Given instruction:
Return the material exactly as supplied, apart from the pictures, which are omitted.

* Start Supplied material *

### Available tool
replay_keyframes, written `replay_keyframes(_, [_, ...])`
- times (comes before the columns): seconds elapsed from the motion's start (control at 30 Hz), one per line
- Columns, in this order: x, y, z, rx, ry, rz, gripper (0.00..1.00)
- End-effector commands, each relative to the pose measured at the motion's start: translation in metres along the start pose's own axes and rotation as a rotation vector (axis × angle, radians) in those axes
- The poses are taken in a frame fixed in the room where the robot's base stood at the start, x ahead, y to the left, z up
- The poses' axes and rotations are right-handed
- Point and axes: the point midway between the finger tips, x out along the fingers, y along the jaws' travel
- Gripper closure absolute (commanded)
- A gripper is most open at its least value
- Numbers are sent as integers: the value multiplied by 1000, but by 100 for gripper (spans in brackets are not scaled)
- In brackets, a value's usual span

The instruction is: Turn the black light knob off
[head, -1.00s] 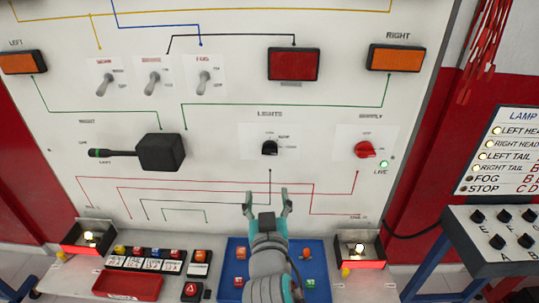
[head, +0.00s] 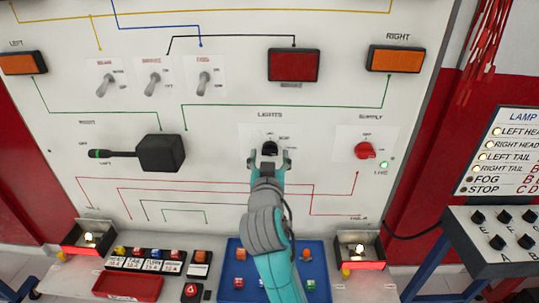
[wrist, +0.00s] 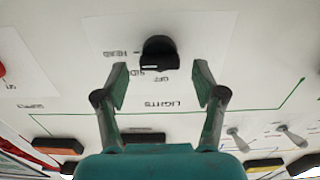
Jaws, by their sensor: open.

* End Supplied material *

Task result:
### Available tool
replay_keyframes, written `replay_keyframes(_, [_, ...])`
- times (comes before the columns): seconds elapsed from the motion's start (control at 30 Hz), one per line
- Columns, in this order: x, y, z, rx, ry, rz, gripper (0.00..1.00)
- End-effector commands, each relative to the pose measured at the motion's start: translation in metres along the start pose's own axes and rotation as a rotation vector (axis × angle, radians) in those axes
- The poses are taken in a frame fixed in the room where the robot's base stood at the start, x ahead, y to the left, z up
- The poses' axes and rotations are right-handed
- Point and axes: the point midway between the finger tips, x out along the fingers, y along the jaws' travel
- Gripper closure absolute (commanded)
- A gripper is most open at its least value
- Numbers are sent as integers: the value multiplied by 1000, but by 100 for gripper (spans in brackets are not scaled)
- In brackets, a value's usual span

The instruction is: Turn the black light knob off
[head, -1.00s] 
[head, +0.00s] 
[wrist, +0.00s] 
Jaws, by their sensor: open.

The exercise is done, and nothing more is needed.